オーストラリア大使館 商務担当公使 エリザベス・コックス氏 ご登壇

They Talk Forum 開催レポート:2025年11月4日実施

エリザベス・コックス氏(オーストラリア大使館 商務公使)

2025年11月4日、公益社団法人日本パブリックリレーションズ協会(PRSJ)主催による「They Talk Forum」がハイブリット形式で開催されました。今回は、オーストラリア大使館 商務担当公使のエリザベス・コックス氏を迎え、「オーストラリアのジェンダー平等の現状・今後ならびに私的経験に基づいた広報の重要性の高まりについて」をテーマに、意見交換を行いました。会場(住友商事㈱会議室)は関係者含め28名と満席、オンラインでの参加も23名となり、国際的な視点から現代の課題を議論しました。

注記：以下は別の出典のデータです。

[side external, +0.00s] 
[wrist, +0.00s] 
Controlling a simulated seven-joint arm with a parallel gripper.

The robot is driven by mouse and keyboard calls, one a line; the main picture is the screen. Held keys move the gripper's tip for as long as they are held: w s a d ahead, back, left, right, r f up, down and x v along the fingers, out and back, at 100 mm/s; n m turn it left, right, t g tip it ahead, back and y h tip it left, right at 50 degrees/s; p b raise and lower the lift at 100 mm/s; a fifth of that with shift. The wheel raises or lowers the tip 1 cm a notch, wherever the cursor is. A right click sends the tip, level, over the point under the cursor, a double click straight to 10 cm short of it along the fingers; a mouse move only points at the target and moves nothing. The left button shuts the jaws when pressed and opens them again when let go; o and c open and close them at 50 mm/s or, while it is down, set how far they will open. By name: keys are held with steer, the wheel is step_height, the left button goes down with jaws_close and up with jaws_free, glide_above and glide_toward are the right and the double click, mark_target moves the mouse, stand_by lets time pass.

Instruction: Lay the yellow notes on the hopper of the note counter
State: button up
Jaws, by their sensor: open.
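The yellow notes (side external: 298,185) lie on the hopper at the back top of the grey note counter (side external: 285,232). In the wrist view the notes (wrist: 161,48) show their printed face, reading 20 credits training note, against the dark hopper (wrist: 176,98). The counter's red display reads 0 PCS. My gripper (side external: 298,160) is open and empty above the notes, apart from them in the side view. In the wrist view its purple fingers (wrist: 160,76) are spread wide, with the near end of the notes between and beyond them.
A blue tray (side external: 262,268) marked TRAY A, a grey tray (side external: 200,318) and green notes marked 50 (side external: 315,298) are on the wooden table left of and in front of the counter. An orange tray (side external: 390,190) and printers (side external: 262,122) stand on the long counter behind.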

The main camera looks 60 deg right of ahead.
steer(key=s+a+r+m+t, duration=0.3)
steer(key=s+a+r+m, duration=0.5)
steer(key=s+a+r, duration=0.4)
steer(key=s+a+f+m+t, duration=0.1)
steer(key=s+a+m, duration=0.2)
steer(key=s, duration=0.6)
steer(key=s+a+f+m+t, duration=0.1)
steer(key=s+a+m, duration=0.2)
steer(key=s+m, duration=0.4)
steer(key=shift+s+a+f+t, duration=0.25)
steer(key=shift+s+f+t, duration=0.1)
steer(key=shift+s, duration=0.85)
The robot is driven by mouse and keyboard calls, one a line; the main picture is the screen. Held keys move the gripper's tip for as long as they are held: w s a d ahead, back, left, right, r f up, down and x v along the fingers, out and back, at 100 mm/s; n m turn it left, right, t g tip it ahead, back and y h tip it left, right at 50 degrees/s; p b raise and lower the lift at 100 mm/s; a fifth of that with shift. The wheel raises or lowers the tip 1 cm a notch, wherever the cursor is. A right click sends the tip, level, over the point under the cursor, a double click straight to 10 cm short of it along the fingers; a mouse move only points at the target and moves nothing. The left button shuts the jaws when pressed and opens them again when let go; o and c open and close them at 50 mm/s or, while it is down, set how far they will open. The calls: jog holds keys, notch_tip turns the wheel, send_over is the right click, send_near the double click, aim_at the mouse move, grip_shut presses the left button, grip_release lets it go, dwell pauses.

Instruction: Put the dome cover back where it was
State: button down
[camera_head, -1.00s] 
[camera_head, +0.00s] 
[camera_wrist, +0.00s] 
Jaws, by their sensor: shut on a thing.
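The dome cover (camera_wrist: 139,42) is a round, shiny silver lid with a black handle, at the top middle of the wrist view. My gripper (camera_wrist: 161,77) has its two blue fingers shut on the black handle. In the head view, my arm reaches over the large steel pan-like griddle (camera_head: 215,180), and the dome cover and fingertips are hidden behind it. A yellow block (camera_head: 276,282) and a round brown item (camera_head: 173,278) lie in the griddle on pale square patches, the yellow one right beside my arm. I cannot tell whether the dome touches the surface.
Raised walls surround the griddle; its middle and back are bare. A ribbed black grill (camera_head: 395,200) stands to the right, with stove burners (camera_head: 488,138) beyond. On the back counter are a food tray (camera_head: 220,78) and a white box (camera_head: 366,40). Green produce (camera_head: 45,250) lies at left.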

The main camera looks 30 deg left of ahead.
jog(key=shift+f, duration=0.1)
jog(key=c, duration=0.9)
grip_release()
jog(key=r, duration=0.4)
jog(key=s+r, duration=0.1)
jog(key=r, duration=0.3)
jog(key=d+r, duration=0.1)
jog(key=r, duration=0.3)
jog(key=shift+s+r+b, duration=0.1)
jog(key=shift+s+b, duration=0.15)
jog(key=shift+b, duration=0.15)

大使館とコミュニケーション オーストラリアと日本の関係

広報PR、コミュニケーションとは、組織の重要な位置付けにあり、戦略的な重要な役割を担っているというものであるという話題から始まりました。それはつまり、人と人とのつながりであり可能性を理解すること。文化や産業の壁を越えた信頼づくりに他ならないもので、組織の目的を形づくる役割を担っており、コックス氏は、商務公使として、国と国とのコミュニケーションの役割の責任を果たしているとお話されました。直近の事例では、大阪で開催されたエキスポにおけるオーストラリアパビリオンの成功事例が紹介され、文化交流とビジネス促進の相乗効果が強調されました。

オーストラリアのジェンダー平等への取り組み

マッコーリーグループでの日本コーポレートアフェアーズ時代を振り返り、日本の沈黙の文化や、意思決定の場面での女性の活躍の少なさについて触れました。ジェンダー平等は、社会経済の基盤であるとし、多様な視点や価値観は、長期的な発展につながることを述べました。また、コックス氏自身の私的な経験として、「自分を信じること」が自身のキャリアを推し進める原動力となったというエピソードも披露されました。

フォーラムの終盤では、職場におけるジェンダー平等の課題と解決策が議論されました。参加者からは、男性優位の職場文化における女性のキャリア形成の難しさを率直に語り、女性同士が互いに支援し合うネットワークの重要性が議論されました。オーストラリアの制度的取り組みが成功事例として紹介され、日本においても包括的な文化を促進し、女性の社会参加を支援する政策の必要性が確認されました。

活発な意見交換が行われる会場の様子

また、コックス氏は、ジェンダー不平等を防ぐためのシステムや政策の整備が不可欠であると述べ、長時間労働や家庭責任との両立に関する課題を共有しました。議論は、今後の協力機会を模索する前向きな姿勢で締めくくられました。

They Talk Forumは、情報交換の場にとどまらず活発な議論の場となりました。ジェンダー平等の推進、透明性のあるコミュニケーション、文化交流の強化は、今後の国際ビジネスにおいて不可欠な要素です。本フォーラムで共有された知見は、広報・コミュニケーションの専門家にとって、グローバルな視点を持ちながらローカルな課題に対応するための貴重な指針となるでしょう。